本書の著者、市川祐子氏は、楽天(現 楽天グループ)とNECグループで15年間IR(投資家向け広報)を担当。
市川氏によると、冒頭の質問の答えは「ESGは経済的な価値に関係があることだから」だ。要するにESGに取り組まない企業は「儲からない」のである。
「環境や社会問題は、政府に任せておけばいい」「直近で困っていないのだから、わざわざ時間とお金をかけて取り組む必要はない」と考えている人は、今すぐ本書を手に取ってほしい。ESGに目を向けるべき理由がすっきり理解でき、世界の見え方はもちろんのこと、今後のキャリア戦略さえ変わってくるかもしれない。
本書の要点
・ESG(環境・社会・企業統治)の取り組みは経済的な価値に直結しているため、ESGに対応しない企業は長く稼ぎ続けられない。
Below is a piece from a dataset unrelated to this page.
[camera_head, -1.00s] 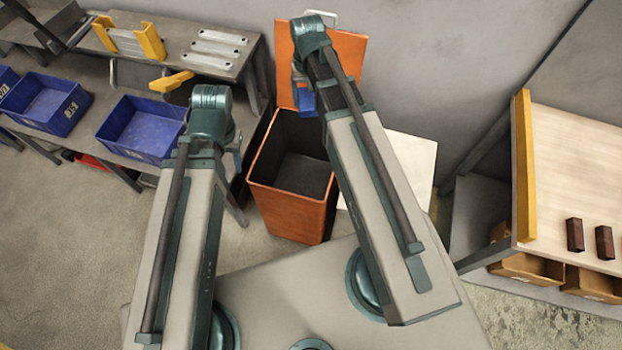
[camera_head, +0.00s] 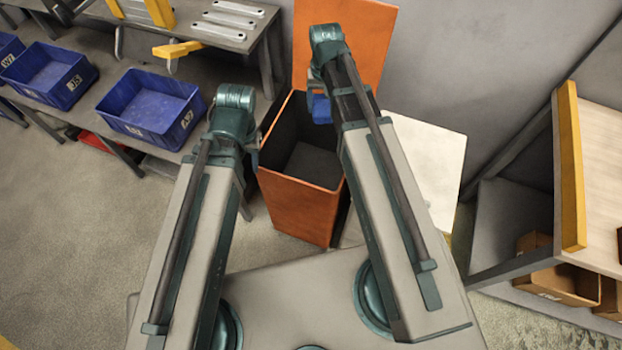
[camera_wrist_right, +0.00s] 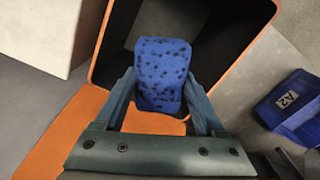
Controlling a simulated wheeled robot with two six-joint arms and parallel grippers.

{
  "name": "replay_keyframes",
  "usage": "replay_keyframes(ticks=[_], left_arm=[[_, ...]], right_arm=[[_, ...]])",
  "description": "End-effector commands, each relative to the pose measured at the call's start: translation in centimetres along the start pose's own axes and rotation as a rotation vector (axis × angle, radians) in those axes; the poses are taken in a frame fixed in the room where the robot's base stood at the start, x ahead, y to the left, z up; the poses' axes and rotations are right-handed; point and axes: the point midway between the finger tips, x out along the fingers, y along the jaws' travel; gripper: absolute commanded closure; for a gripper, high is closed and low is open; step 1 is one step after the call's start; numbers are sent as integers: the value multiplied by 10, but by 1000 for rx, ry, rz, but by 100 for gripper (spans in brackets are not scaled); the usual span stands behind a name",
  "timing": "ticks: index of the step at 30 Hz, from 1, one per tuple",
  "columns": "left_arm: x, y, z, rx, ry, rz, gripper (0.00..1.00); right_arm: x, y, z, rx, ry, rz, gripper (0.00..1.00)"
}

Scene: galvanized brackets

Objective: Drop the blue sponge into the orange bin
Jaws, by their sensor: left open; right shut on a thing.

・「気候変動対策をしない場合に将来予想される世界の経済損失」と「今から対策する場合の世界のコスト総額」を比べると、「今から対策する場合」の方が断然安く済む。ESGに取り組むべき理由の一つはそこにある。
・企業がESGに取り組むと、当面の収益率は下がるかもしれない。その一方で、企業価値はプラスになり、投資家から高く評価される可能性がある。